*CHALLENGE*:
Restate the whole listing word for word. Pictures are left out.

*DATA EXCERPT*:
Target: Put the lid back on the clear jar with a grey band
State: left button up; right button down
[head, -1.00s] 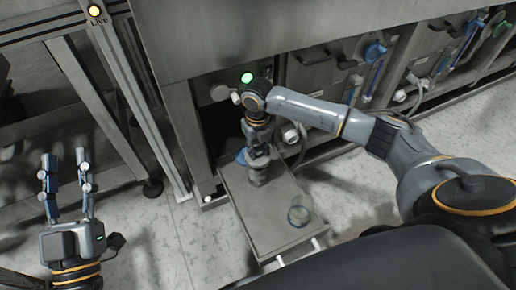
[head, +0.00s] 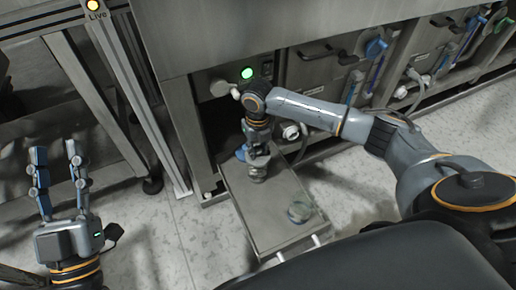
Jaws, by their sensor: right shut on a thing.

*SOLUTION BELOW*:
Target: Put the lid back on the clear jar with a grey band
State: left button up; right button down
[head, -1.00s] 
[head, +0.00s] 
Jaws, by their sensor: right shut on a thing.

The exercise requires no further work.